— START Excerpted data —

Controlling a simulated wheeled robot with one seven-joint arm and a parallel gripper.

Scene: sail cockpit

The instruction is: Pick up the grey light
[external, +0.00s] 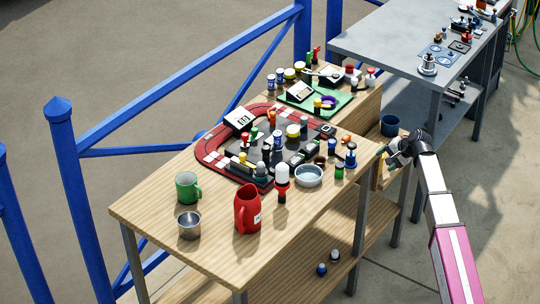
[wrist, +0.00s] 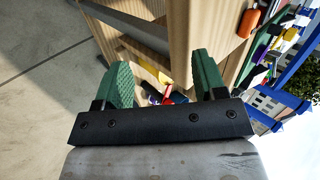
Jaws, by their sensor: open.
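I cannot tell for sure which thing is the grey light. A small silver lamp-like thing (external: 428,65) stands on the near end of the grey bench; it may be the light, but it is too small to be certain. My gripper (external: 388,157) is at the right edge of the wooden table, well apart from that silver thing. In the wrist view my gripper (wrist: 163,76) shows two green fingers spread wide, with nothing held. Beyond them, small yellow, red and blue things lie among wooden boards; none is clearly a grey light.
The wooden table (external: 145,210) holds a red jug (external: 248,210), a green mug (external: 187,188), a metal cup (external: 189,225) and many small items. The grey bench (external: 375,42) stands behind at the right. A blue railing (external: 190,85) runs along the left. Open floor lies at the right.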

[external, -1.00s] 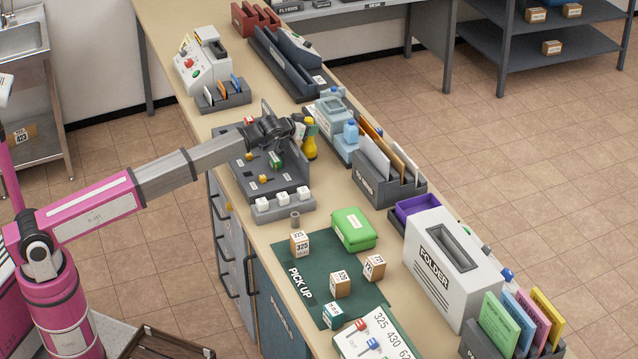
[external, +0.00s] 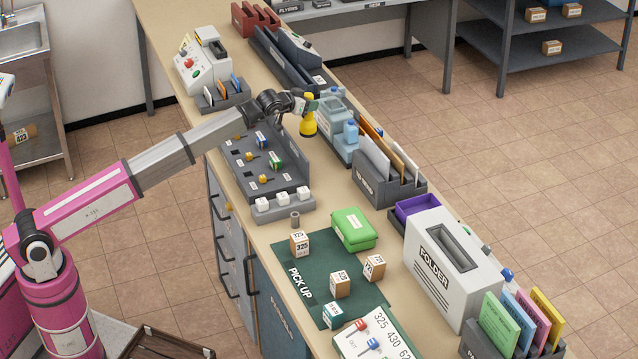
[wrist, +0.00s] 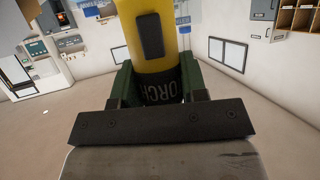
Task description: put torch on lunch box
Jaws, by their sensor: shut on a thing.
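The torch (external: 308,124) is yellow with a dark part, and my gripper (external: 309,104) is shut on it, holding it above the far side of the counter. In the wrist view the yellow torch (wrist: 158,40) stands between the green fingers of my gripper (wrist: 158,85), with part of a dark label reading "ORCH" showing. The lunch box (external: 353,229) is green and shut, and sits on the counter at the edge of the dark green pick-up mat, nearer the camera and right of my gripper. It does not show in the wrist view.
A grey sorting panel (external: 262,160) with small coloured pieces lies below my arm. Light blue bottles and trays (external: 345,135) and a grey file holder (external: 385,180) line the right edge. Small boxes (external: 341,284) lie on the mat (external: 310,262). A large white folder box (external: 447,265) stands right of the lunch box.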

— END Excerpted data —
— START Excerpted data —

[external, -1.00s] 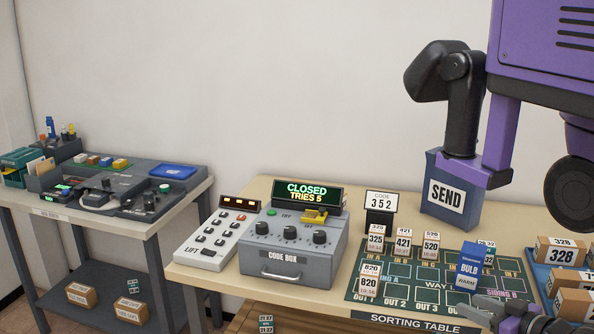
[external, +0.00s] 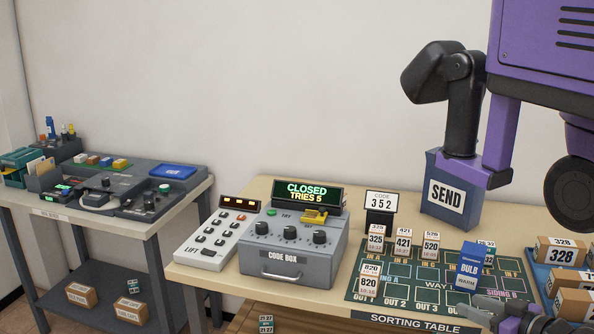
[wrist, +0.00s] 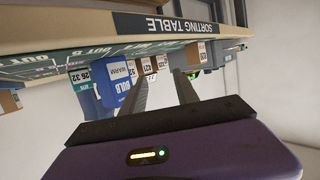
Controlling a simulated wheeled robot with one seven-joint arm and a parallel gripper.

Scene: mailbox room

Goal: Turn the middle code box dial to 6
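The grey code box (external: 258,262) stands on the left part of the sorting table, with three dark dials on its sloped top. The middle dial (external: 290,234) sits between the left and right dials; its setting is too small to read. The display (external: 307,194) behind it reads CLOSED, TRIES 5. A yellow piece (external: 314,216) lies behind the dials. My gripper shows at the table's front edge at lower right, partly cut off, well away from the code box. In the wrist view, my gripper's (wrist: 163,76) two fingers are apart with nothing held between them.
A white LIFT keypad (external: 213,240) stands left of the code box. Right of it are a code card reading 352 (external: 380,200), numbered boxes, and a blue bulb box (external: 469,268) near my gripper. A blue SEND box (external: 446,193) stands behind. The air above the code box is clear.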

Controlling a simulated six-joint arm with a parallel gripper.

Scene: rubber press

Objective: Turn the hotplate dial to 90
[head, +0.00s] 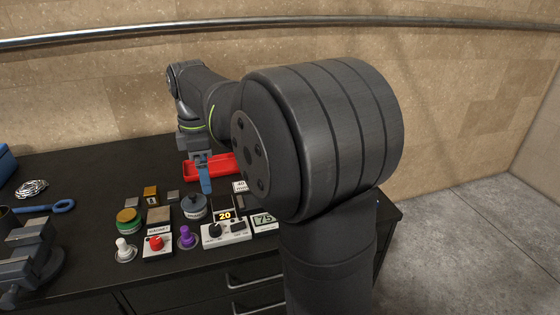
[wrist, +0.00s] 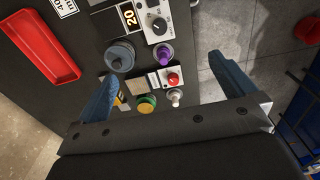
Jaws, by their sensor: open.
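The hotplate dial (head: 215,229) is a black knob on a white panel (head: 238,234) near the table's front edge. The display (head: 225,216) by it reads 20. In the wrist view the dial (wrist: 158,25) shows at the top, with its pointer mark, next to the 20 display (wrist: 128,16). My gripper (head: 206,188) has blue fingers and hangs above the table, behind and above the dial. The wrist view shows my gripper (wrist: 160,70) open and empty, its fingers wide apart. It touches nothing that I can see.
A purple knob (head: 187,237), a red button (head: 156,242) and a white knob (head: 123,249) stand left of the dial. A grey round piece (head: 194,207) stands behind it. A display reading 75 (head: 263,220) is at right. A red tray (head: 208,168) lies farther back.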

— END Excerpted data —
— START Excerpted data —

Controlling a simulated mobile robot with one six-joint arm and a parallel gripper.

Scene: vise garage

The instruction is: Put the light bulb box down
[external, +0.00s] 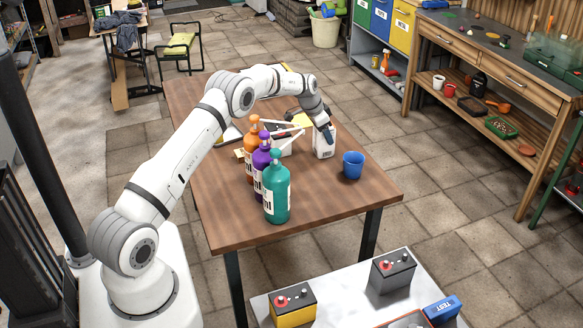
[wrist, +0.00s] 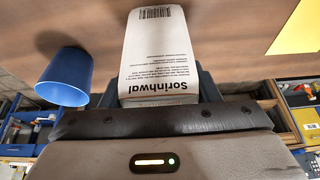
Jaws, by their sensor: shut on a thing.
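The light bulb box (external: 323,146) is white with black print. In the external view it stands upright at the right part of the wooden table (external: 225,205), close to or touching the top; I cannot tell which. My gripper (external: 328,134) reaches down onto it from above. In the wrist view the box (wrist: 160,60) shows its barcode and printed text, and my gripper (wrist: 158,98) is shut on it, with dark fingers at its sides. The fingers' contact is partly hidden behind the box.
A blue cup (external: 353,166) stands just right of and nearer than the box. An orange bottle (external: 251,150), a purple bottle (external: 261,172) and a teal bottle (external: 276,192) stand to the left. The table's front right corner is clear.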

— END Excerpted data —

> [Given problem] Read the entries above, then pull out the lines that include "Controlling".

> [Result for this task]
Controlling a simulated wheeled robot with one seven-joint arm and a parallel gripper.
Controlling a simulated wheeled robot with one seven-joint arm and a parallel gripper.
Controlling a simulated six-joint arm with a parallel gripper.
Controlling a simulated mobile robot with one six-joint arm and a parallel gripper.

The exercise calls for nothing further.